The episode begins with a Science Friday interview of physicist Leonard Hofstadter by Ira Flatow:
FLATOW: So, it has been five years since the discovery of the Higgs boson– what’s the next big thing gonna be?
LEONARD: Wow, that’s hard to say. There’s so much going on. We’ve been collecting tons of data that could revolutionize the way we understand the universe. For instance, there’s a particle called a squark, which could prove supersymmetry.
FLATOW: That is interesting. Have you found it?
LEONARD: What, the squark?
FLATOW: Yes.
LEONARD: No, no. Wouldn’t that be exciting? But we’re also looking for the selectron, the gluino and the neutralino.
FLATOW: Well, and have you found that?
LEONARD: No. Another fun sidenote– I went to high school with a girl named Theresa Gluino, but it didn’t cost $2 billion to find her. She was smoking behind the gym. (laughs)
FLATOW: So, what have you found?
LEONARD: Uh, nothing, actually. We’ve got the best equipment and the best minds all working on it. Although, some days I’m, like, ugh we’ve spent so much money. Why haven’t we found anything? What are we doing?
After a segment in which neuroscientist Amy explains that she doesn’t tell physicist boyfriend Sheldon about her new lab equipment since
AMY: We’ve been getting so much more funding than physics, he’s been a little sensitive.
another scene features Leonard called into the office of a university administrator:
LEONARD: I have to say I’m a little nervous.
Ms. DAVIS: You should be.
LEONARD: Look, I know I screwed up, but it was only one interview.
How much damage could it have caused?
Ms. DAVIS: Would you like for me to read you the e-mails from donors asking why are they giving us money if physics is a dead end?
LEONARD: I didn’t say it was a dead end. I just said that I was worried it might be.

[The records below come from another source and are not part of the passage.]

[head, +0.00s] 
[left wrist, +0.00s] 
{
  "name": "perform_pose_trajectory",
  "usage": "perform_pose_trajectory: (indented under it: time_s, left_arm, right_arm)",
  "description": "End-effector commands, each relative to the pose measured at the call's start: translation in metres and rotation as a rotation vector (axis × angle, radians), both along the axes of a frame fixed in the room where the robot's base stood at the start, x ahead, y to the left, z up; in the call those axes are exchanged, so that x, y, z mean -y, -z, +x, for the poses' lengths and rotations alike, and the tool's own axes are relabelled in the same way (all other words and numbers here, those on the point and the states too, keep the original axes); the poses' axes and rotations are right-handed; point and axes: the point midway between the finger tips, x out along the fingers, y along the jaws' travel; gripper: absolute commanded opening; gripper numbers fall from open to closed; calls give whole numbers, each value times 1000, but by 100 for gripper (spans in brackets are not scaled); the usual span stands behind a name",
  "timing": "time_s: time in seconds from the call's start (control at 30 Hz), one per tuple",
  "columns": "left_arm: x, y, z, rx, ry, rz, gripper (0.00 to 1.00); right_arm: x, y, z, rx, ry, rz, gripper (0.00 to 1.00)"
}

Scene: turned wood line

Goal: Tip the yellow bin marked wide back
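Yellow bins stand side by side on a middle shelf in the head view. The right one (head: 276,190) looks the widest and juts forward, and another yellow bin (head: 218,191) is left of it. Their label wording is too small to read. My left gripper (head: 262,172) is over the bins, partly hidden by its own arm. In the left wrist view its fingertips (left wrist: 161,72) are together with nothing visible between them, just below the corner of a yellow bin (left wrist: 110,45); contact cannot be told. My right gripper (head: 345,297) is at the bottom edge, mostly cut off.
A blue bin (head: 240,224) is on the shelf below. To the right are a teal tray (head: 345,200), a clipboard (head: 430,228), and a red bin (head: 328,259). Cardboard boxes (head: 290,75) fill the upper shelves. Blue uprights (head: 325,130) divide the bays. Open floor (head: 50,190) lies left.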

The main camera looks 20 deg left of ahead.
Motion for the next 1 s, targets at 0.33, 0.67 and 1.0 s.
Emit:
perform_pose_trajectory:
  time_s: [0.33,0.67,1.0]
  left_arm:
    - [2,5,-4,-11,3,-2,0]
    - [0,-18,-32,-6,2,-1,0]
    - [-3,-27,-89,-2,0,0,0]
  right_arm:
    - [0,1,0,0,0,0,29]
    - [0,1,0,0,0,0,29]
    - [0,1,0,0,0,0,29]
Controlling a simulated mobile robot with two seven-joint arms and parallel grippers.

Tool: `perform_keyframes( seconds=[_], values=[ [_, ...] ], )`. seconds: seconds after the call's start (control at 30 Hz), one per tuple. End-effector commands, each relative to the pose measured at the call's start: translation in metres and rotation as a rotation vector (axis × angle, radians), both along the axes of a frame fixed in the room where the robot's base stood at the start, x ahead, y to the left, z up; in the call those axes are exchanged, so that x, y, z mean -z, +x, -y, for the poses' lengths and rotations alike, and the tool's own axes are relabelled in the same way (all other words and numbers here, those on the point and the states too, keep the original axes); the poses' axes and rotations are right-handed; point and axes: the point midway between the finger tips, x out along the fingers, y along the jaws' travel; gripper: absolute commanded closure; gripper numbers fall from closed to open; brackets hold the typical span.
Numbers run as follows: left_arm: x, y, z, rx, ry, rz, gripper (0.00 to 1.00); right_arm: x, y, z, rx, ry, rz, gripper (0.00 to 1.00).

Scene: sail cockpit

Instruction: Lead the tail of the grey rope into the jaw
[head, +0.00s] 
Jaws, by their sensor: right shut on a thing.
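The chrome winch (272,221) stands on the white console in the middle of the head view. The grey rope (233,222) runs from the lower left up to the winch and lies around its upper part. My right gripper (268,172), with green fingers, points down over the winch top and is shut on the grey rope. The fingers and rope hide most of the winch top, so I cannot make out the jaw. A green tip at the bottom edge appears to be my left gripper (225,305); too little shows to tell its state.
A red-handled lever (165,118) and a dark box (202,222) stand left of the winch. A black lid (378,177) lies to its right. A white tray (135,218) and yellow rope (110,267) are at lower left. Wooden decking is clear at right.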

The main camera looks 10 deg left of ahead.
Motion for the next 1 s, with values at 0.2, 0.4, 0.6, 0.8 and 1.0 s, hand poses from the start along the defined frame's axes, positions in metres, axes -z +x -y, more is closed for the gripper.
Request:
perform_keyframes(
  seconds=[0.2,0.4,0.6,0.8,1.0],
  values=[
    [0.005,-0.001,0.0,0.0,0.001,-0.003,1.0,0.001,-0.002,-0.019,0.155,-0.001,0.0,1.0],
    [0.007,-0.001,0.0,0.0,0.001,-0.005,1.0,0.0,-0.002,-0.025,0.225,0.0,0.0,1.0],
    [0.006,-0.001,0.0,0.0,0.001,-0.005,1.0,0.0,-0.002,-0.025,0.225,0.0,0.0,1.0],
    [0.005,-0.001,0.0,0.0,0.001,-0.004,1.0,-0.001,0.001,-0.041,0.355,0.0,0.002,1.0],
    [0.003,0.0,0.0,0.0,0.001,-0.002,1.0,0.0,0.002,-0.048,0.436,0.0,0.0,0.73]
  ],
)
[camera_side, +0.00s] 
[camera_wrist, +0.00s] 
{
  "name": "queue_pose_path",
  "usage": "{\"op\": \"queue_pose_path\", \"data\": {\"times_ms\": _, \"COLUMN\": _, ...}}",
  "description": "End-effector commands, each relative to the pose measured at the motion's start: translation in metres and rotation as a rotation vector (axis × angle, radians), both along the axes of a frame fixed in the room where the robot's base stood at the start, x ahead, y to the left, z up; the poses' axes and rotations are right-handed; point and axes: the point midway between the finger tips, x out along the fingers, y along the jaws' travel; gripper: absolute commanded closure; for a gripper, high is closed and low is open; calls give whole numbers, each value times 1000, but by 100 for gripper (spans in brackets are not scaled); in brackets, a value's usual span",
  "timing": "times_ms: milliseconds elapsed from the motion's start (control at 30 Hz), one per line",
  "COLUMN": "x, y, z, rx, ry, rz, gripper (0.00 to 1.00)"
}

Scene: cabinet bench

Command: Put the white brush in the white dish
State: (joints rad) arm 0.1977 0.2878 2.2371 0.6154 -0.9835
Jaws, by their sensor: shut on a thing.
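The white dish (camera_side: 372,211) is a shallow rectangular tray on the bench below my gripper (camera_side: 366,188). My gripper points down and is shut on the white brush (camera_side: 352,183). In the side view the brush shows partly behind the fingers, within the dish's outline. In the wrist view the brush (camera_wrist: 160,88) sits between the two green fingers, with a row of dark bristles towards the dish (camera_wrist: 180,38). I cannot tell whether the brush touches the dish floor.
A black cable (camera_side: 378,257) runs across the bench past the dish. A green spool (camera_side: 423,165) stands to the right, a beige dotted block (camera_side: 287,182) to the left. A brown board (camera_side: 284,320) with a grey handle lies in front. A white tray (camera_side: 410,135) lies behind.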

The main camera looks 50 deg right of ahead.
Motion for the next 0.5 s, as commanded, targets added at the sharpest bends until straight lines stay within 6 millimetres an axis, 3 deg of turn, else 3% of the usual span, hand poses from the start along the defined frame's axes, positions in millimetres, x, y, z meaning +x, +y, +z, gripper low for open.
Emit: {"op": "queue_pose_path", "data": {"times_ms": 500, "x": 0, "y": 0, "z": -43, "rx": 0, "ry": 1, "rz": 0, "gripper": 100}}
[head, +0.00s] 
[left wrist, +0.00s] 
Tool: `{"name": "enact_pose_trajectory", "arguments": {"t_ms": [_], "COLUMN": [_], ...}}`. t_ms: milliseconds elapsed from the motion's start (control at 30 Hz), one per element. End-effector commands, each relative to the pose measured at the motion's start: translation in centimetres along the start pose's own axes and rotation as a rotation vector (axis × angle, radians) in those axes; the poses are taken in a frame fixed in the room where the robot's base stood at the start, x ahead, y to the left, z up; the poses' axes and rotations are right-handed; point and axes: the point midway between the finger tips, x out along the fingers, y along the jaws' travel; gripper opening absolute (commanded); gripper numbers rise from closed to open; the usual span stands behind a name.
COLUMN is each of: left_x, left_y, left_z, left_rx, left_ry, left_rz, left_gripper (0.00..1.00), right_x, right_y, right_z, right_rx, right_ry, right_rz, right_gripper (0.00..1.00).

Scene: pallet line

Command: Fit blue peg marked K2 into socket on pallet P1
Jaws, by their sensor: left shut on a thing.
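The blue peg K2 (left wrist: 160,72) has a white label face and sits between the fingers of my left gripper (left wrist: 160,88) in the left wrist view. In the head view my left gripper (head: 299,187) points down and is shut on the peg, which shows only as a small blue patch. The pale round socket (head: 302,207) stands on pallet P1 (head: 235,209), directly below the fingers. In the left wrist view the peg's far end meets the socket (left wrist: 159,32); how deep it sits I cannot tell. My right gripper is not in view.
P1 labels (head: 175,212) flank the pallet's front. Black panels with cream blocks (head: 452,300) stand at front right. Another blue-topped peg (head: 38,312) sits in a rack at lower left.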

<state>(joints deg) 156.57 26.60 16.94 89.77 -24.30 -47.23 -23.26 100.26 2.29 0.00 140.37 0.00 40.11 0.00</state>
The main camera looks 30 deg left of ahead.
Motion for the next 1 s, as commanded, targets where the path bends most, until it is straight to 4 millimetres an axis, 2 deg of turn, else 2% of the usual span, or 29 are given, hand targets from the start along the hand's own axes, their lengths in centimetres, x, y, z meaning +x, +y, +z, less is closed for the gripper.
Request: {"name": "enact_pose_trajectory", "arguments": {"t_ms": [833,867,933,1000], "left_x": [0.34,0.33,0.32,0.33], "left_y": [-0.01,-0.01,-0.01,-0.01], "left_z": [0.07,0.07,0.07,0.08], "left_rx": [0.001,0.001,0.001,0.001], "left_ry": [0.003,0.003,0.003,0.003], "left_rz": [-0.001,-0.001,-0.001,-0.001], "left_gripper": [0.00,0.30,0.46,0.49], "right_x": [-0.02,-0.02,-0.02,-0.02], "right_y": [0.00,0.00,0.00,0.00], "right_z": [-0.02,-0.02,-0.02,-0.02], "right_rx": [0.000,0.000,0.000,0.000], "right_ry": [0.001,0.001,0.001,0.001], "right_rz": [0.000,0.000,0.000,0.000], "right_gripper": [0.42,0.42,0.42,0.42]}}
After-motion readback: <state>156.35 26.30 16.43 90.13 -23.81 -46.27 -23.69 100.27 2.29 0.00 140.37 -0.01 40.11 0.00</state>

Ms. DAVIS: So if I just said I was worried you might not have a job next week, how would you feel?
LEONARD: Light-headed, and glad you asked me to sit down. Okay, just tell me what I can do.
Ms. DAVIS: I’m gonna need you to make a statement saying that you misspoke, and that you’re confident the physics community is close to a major breakthrough.
LEONARD: You want me to lie.
Ms. DAVIS: Look, Dr. Hofstadter, I’m counting on you. I think that you are the smartest physicist at this university.
LEONARD: Really?
Ms. DAVIS: See? Lies. They’re not that hard.
Leonard then has this exchange with Penny:
PENNY: Hey, come on, look, you said a few dumb things on the radio– what is the worst that could happen?
LEONARD: I may get fired.
PENNY: Okay, well, even if you did, you could find another job.
LEONARD: Yeah, who wouldn’t want to hire the physicist who publicly said physics is dead? Well, I wouldn’t put that under “special skills”. I can fix it, I just need to write a retraction I don’t believe in– basically sell out to keep my job.
PENNY: Great, I’ll leave you to it.
He then goes to talk to string theorist Sheldon Cooper:
LEONARD: Sheldon, it’s me.
SHELDON: What?
LEONARD: Look, I know you’re mad, but I have to write a statement that says the physics community is close to a breakthrough, and since you actually believe that, I could really use your help.
SHELDON: Sorry, I can’t.
LEONARD: Come on, don’t be like that.
SHELDON: What? Look. (sighs) Not all science pans out. You know, we’ve been hoping supersymmetry was true for decades, and finally, we built the Large Hadron Collider, which is supposed to prove it by finding these new particles, and it-it hasn’t. And maybe supersymmetry, our last big idea, is simply wrong.
LEONARD: Well, that sounds awful. Now I get why everyone hates me.
Penny later comes in:
PENNY: So you guys are upset because the collider thing disproved your theories?
LEONARD: It’s worse than that. It hasn’t found anything in years, so we don’t know if we’re right, we don’t know if we’re wrong. We don’t know where to go next…
PENNY: Come on. You guys are physicists. Okay? You’re always gonna be physicists. And sure, sometimes, the physics is hard, but isn’t that what makes it boring?
The episode ends with a visit to the grave of Richard Feynman, and a reference to Feynman’s story about how he got himself out of a slump in his work when he was at Cornell:
WOLOWITZ: He did so much. And here we are, stuck and letting him down. You know, Feynman used to say he didn’t do physics for the glory or the awards, but just for the fun of it. He was right. Physics is only dead when we stop being excited about it.
All in all, a pretty accurate portrayal of the situation in high energy physics theory, with a reasonable take on what to do about it.
Update: A correspondent points me to a rather Leonard Hofstadter-ish interview with Steven Weinberg back in 2011, where he says:
It may be that they’ll only discover the Higgs boson and nothing else, and we’ll be left looking at our toes and wondering what we’re going to do next. There may be nothing really new that can be reached with the LHC,
I have fears… If all they discover is a Higgs boson with roughly the properties that the theory predicts and nothing else, I don’t know where the field is going to go.
When asked a rather Ira Flatow-ish question: “Wouldn’t you say to a young person that now would be a very exciting time to go into physics?” his answer is
Whether or not it would be a good career move depends on what they are going to discover.
If all they discover is the Higgs boson and it has the properties we expect, then No, I would say that the theorists are going to be very glum.